• [Job]: Reproduce every line of the listing as written, apart from the pictures.

• [Given information]:
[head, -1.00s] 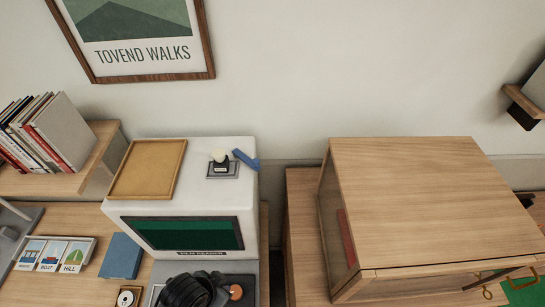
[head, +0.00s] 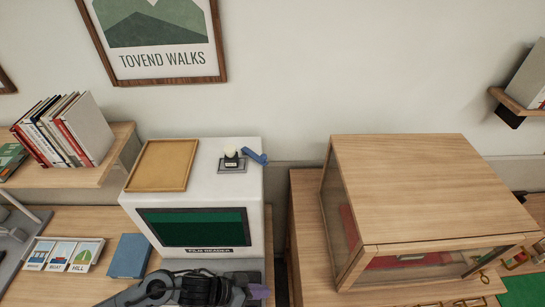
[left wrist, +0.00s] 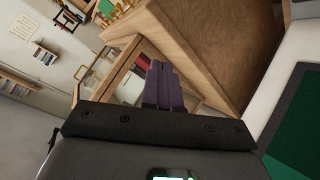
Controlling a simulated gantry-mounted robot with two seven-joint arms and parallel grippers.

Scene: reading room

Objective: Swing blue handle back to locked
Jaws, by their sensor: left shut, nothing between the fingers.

• [Solution to the exercise]:
[head, -1.00s] 
[head, +0.00s] 
[left wrist, +0.00s] 
Controlling a simulated gantry-mounted robot with two seven-joint arms and parallel grippers.

Scene: reading room

Objective: Swing blue handle back to locked
Jaws, by their sensor: left shut, nothing between the fingers.

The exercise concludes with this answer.